Regia di Woody Allen vedi scheda film
Quando vai a vedere Allen sai quello che "non" vedrai. Non importa che sia una commedia yiddish o una variante hitchcockiana, ma sicuramente non vedrai un film come tutti gli altri. A maggior ragione questo "Match Point" apologizza a suo modo il male, ricavandogli un posto in paradiso. Punto di forza, oltre ad una regia ispiratissima, sono gli interpreti. Se Scarlett Johansson è la nuova femme fatale dal carisma maggiore sulla piazza oggi, le sono seconde solo Naomi Watts e Gwyneth Paltrow o la alterna Nicole Kidman, il partner maschile è il solito bravo e insostituibile borderline che amiamo di più. Jonathan Rhys-Meyers è fisicamente lontano un miglio dai suoi ruoli precedenti, allucinati, appunto borderline, ambigui e "interrotti", ma è pur sempre uno dei più validi attori di questa generazione nata tra la fine dei '70 e i primi degli '80. Abituato a ruoli schizzati, qui è più misurato, più contenuto, ma per esplodere poi sul finale, come un orgasmo trattenuto anche fin troppo dopo il quale tutto torna calmo e apatico. Interpretazione magistrale la sua.
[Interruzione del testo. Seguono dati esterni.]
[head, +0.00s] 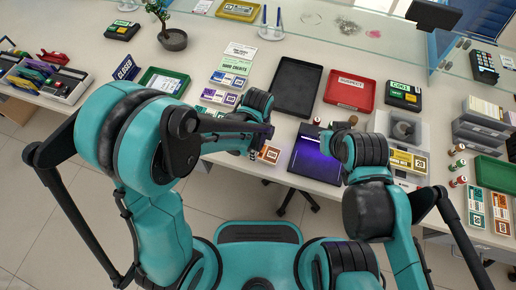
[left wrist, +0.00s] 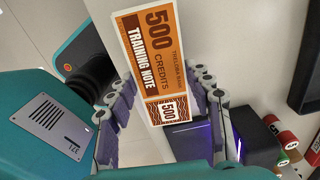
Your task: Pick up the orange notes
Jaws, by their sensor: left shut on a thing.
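An orange bundle of 500-credit training notes (head: 269,154) is at the front edge of the counter. It fills the upper middle of the left wrist view (left wrist: 152,50), its printed face showing. My left gripper (head: 258,142) is shut on these orange notes, with a padded finger on each side of them in the left wrist view (left wrist: 160,105). Whether the notes touch the counter is unclear. My right gripper (head: 338,135) is over the dark purple-lit device (head: 318,158); its fingertips are largely hidden by its own arm.
A black tray (head: 297,88) and red tray (head: 350,90) lie behind the grippers. Purple (head: 219,97) and blue (head: 228,79) note bundles lie left of the black tray. Clear bins (head: 480,125), stamps and a green tray (head: 495,172) crowd the right. A glass screen crosses the back.

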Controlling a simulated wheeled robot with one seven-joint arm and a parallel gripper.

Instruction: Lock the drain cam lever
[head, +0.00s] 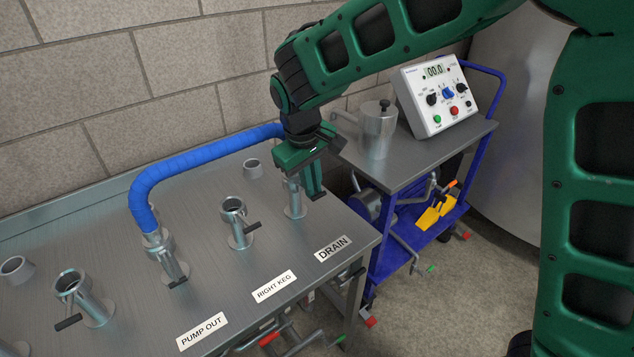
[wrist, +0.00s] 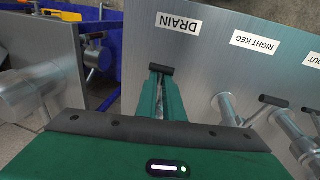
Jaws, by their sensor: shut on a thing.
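The drain post (head: 294,208) stands on the steel bench in line with the DRAIN label (head: 333,248). Its upper part is mostly hidden behind my gripper. My gripper (head: 314,192) is above and against this post, pointing down, with its fingers shut on the drain cam lever. The lever's black grip (wrist: 160,69) sticks out past the fingertips in the wrist view, toward the DRAIN label (wrist: 178,23). The lever's angle to the post is hard to tell. A blue hose (head: 205,163) runs from the pump-out post (head: 174,268) toward the drain post; its far end is hidden behind my gripper.
The right keg post (head: 240,232) with a black-tipped lever stands left of the drain post. Another levered post (head: 90,300) is further left. A blue cart (head: 377,268) at right carries a metal pot (head: 377,135) and a control box (head: 437,95). The wall is close behind.

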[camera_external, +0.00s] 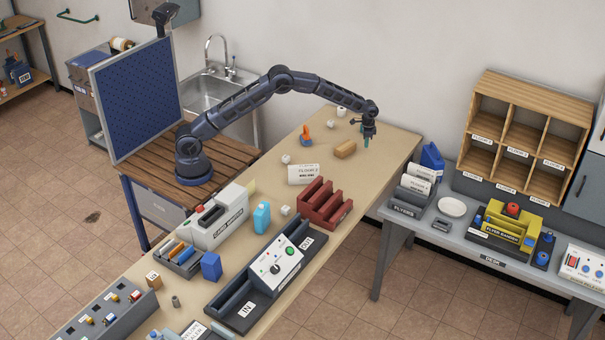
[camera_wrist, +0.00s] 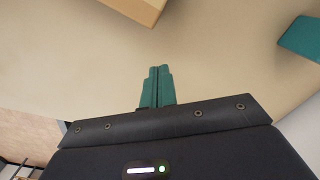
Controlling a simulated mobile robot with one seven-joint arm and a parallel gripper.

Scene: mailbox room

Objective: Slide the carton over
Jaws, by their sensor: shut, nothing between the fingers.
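A small tan carton (camera_external: 345,149) lies on the beige table (camera_external: 395,146), near its far right end. In the wrist view part of the carton (camera_wrist: 135,8) shows at the top edge, with the rest cut off. My gripper (camera_external: 366,142) points down just to the right of the carton in the external view. Its teal fingers (camera_wrist: 157,72) are together with nothing between them. In the wrist view bare table lies between the fingertips and the carton, so they look apart.
A red rack (camera_external: 325,204) and a white roll (camera_external: 303,174) are nearer the camera. A teal object (camera_wrist: 302,38) shows at right in the wrist view. The table's right edge is close.

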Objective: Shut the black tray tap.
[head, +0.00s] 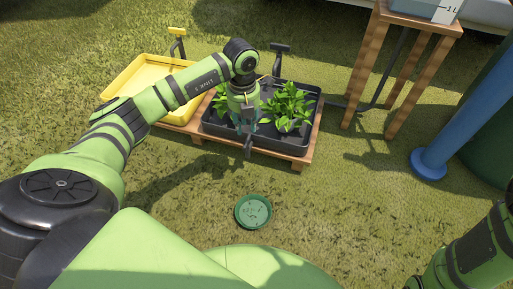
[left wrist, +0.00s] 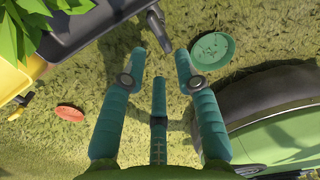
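The black tray (head: 212,128) sits on a low wooden stand and holds leafy green plants; its dark wall also shows at the upper left of the left wrist view (left wrist: 90,25). A dark tap (head: 248,150) juts from the tray's near edge. In the left wrist view the tap (left wrist: 159,30) lies just beyond my fingertips, at an angle; whether its valve is open I cannot tell. My left gripper (head: 244,127) points down at the tray's near edge. Its teal fingers (left wrist: 158,68) are spread with nothing between them. My right gripper is out of view.
A yellow tray (head: 117,97) stands left of the black tray. A wooden stand (head: 362,70) and blue post (head: 455,115) stand at right.

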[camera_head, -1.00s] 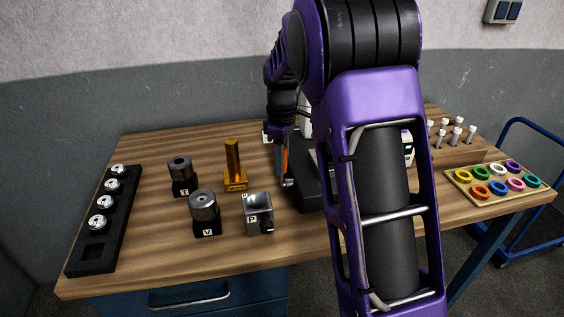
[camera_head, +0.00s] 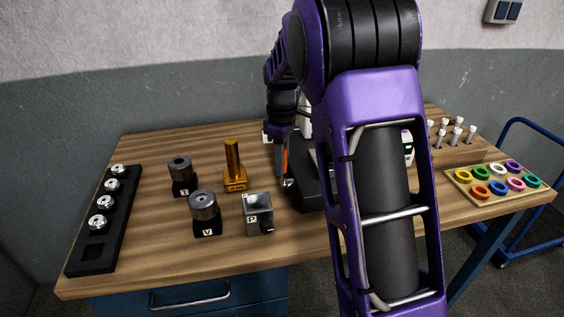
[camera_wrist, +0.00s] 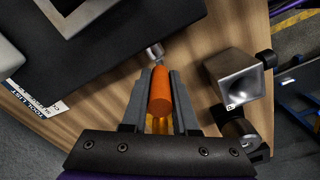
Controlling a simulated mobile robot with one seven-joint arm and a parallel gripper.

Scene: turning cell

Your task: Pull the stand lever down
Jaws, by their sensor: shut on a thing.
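The stand lever's orange handle (camera_wrist: 160,92) lies between the two fingers of my gripper (camera_wrist: 158,100) in the wrist view, and the fingers are shut on it. A short metal rod (camera_wrist: 154,50) joins the handle toward the dark stand (camera_wrist: 100,50). In the head view the orange handle (camera_head: 285,162) shows as a thin strip at my gripper (camera_head: 284,178), just left of the black stand base (camera_head: 310,192). My own arm hides most of the stand there.
A square metal funnel-like holder marked P (camera_head: 258,212) stands close to the gripper. A brass post (camera_head: 233,165), holders marked T (camera_head: 181,176) and V (camera_head: 204,212), and a black rack (camera_head: 104,222) are left. A ring tray (camera_head: 497,182) is right. The front tabletop is clear.

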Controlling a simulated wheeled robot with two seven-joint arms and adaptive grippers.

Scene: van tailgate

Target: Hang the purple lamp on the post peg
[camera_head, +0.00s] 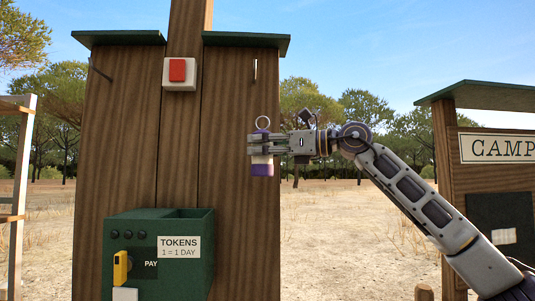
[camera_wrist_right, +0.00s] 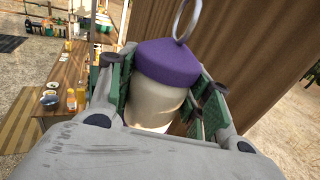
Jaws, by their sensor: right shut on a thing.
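The purple lamp (camera_head: 262,168) has a pale body, purple ends and a metal ring on top. My right gripper (camera_head: 262,145) is shut around its body and holds it upright, in front of the right edge of the wooden post boards. In the right wrist view the purple cap (camera_wrist_right: 167,62) and ring stand clear above the fingers of my right gripper (camera_wrist_right: 160,105). A thin peg (camera_head: 255,70) shows high on the right board, well above the lamp's ring and slightly left of it. Another dark peg (camera_head: 100,70) is at the upper left. My left gripper is not in view.
A green token box (camera_head: 190,275) with a yellow handle sits low on the boards. A red button on a white plate (camera_head: 178,72) is at the upper middle. A "CAMP" sign board (camera_head: 495,148) stands at right. A table with bottles (camera_wrist_right: 70,75) shows in the right wrist view.

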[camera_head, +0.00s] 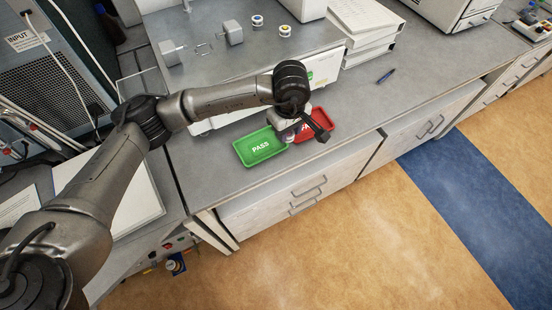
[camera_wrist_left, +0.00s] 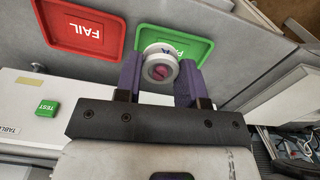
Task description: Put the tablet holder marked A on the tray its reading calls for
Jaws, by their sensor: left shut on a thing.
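My left gripper (camera_head: 302,134) is over the trays, near where they meet. In the left wrist view its purple fingers (camera_wrist_left: 160,80) are shut on a round white tablet holder (camera_wrist_left: 158,66) with a pinkish-red tablet in its middle; an A shows on its rim. The holder appears in front of the green PASS tray (camera_wrist_left: 197,47); its height above it is unclear. The green tray (camera_head: 268,154) lies left of the red FAIL tray (camera_head: 323,118) in the head view. The red tray (camera_wrist_left: 70,38) is left in the wrist view. My right gripper is out of view.
A white tester stands behind the trays, with a green TEST button (camera_wrist_left: 47,107); I cannot see a reading. Two other holders, one blue-marked (camera_head: 257,20) and one yellow-marked (camera_head: 285,31), stand farther back. A pen (camera_head: 386,75) lies right on the bench. The bench edge is close in front.

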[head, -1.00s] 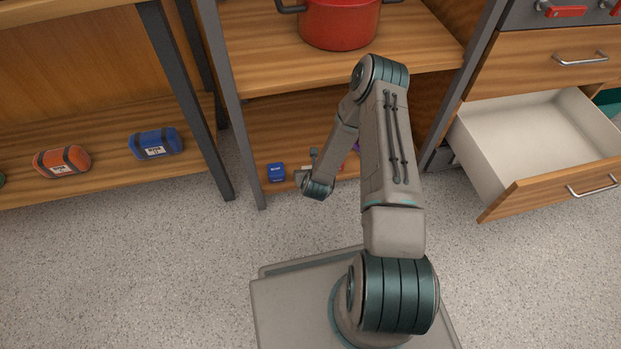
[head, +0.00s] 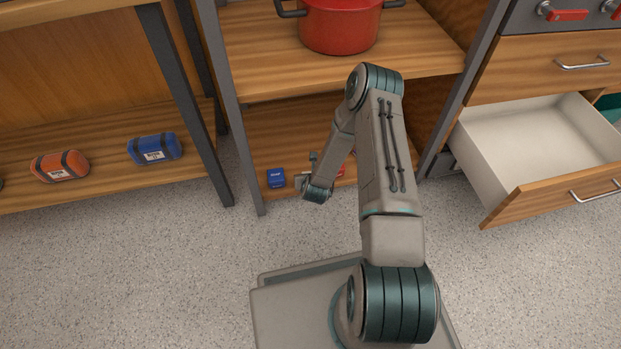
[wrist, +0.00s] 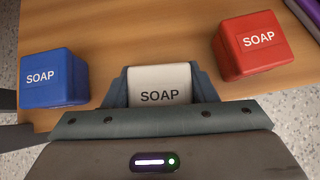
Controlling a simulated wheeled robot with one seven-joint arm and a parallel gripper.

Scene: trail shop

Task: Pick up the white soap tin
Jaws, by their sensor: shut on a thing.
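The white soap tin (wrist: 160,88), labelled SOAP, sits between the two fingers of my gripper (wrist: 160,80) in the wrist view. My gripper is shut on it, one finger on each side, and its lower part is hidden by my gripper's body. In the head view my gripper (head: 308,176) is at the front of the low shelf, just right of the blue tin, and the white tin is mostly hidden there. I cannot tell whether the tin still touches the shelf.
A blue soap tin (wrist: 54,78) stands left and a red soap tin (wrist: 247,46) stands right on the wooden shelf (wrist: 150,30). A purple item (wrist: 303,14) lies beyond the red one. A red pot (head: 340,25) stands on the shelf above. An open drawer (head: 535,150) juts out at right.
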Ma entrambi sono diretti con l'amore di Allen per la storia e i suoi pesonaggi con i loro dialoghi. Come non antologizzare subito, nel momento stesso in cui lo vedi, l'incontro "noir" tra Rhys-Meyers e la Johansson. Al di là del testo, tipico del genere, i volti, le inquadrature dei volti, l'atmosfera sensuale e castrata, che sai che esploderà senza contegno, la si respira subito.
Strindberg e Dostoevskij, due autori non messi a caso nel film. Tra il "Delitto e Castigo" del secondo, sconfessato nel finale, e la follia autodistruttiva del primo, sono le avvisaglie che l'arte entra nella vita e la modifica, oltre ad esserne un insostituibile paradigma. Arte che imita la vita o viceversa? No, l'arte rappresenta la vita, che rimane l'opera più bella. Allen lo sa, e disegna la sua bellezza anche con i colori del male, del sadismo, dell'opportunismo, della meschinità. Fa male a dirlo, ma è vita anche questa, e per molti è la vita per eccellenza. Lupi tra gli agnelli. Con un occhio alla tragedia grega, di cui i fantasmi finali ne sono il coro che sentenzia sulla giustizia, e all'opera lirica, tragica e drammatica a sua volta, Woody Allen ci porta in un una dimensione allucinata senza adottarne le forme più tipiche. La regia è distesa, ama i fuori campo degli attori che parlano, e negli scarti in cui l'altro non parla, ci avviciniamo ai personaggi più di quello che vorremmo.
Alla fine l'amaro rimane in bocca allo spettatore medio, ma ci sono anime che si gustano questa piccola cattiveria come un biglietto di prima classe verso lo sdoganamento del politicamente corretto. La tomba del cinema, e dell'arte tutta.